** Objective **
Pick out each line with the word "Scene" from the material that follows.

** Data to use **

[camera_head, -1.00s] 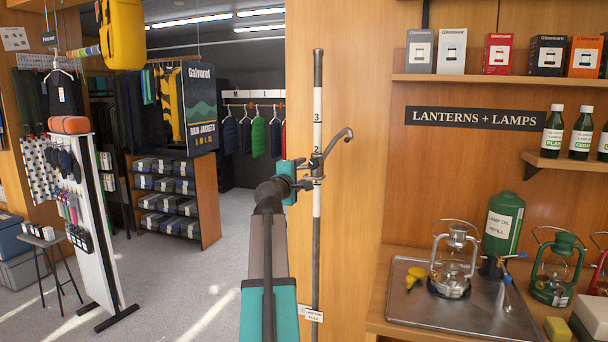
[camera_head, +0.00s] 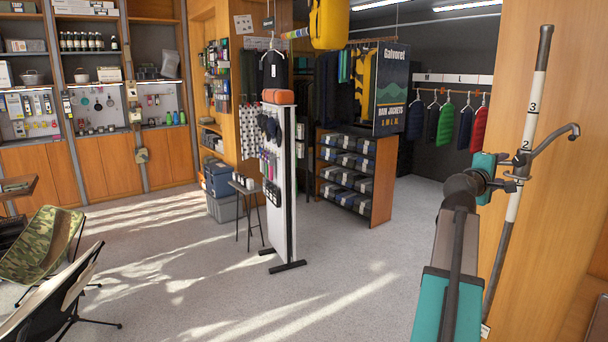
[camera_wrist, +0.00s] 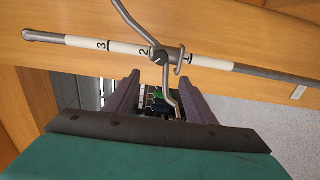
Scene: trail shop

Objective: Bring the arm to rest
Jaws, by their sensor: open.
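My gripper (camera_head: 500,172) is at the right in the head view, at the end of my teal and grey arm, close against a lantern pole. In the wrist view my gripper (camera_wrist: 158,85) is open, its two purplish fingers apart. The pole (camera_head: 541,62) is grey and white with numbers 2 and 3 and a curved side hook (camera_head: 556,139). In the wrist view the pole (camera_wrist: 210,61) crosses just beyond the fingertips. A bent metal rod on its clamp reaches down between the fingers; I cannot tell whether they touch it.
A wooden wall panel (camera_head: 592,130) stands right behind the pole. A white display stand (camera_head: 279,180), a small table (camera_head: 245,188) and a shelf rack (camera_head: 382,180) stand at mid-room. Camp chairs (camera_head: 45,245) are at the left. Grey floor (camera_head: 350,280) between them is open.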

...

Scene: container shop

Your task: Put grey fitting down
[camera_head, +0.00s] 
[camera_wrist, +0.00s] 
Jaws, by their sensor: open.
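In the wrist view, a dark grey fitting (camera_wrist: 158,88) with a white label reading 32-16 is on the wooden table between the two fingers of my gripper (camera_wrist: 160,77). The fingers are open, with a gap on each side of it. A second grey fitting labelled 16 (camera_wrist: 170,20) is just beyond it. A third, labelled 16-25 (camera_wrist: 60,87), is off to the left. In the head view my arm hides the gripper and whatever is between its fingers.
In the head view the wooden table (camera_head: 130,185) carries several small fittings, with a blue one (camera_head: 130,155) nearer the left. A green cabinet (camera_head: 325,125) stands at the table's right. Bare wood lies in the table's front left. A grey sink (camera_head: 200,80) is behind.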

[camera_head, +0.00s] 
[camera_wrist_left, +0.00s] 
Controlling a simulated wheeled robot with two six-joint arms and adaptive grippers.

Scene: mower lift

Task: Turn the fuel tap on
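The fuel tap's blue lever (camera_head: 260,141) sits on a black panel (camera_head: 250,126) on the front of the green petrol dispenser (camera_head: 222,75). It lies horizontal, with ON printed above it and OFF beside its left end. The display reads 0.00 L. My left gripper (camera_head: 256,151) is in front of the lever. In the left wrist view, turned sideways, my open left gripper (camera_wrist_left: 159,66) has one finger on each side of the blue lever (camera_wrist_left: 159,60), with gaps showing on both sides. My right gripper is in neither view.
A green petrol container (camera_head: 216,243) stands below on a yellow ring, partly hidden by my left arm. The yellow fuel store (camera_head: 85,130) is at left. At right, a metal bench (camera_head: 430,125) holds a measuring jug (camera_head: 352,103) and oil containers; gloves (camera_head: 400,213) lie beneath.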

** Solution to this exercise **
Scene: trail shop
Scene: container shop
Scene: mower lift

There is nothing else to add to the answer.